# Data provided

________________

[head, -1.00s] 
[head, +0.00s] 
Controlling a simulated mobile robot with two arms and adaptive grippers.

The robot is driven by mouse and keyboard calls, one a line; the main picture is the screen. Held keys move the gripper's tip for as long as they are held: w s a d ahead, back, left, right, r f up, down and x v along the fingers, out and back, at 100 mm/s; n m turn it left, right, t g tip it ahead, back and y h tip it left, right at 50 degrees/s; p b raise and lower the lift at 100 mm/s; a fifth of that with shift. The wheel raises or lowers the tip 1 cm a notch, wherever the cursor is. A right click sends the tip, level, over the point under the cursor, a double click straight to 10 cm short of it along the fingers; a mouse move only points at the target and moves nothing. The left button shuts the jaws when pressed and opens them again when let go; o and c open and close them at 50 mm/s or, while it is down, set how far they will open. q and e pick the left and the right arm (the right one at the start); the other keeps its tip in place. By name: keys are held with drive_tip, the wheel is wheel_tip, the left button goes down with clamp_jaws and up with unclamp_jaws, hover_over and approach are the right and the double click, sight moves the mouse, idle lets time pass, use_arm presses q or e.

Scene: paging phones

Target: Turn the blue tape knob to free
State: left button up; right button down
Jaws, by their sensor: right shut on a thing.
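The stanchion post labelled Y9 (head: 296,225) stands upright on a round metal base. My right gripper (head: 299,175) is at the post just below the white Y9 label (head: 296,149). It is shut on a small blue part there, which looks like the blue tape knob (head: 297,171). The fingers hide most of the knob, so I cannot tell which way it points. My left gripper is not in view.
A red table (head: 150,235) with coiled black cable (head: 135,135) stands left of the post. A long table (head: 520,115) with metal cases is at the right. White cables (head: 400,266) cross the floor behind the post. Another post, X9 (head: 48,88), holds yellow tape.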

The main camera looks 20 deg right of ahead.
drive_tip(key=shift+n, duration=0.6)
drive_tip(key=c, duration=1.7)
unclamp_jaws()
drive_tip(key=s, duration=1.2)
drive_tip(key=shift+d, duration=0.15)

________________

# What is expected
Restate word for word only the lines running from the beginning of the data to the line holding "Controlling a simulated", both included.

# Written response
[head, -1.00s] 
[head, +0.00s] 
Controlling a simulated mobile robot with two arms and adaptive grippers.

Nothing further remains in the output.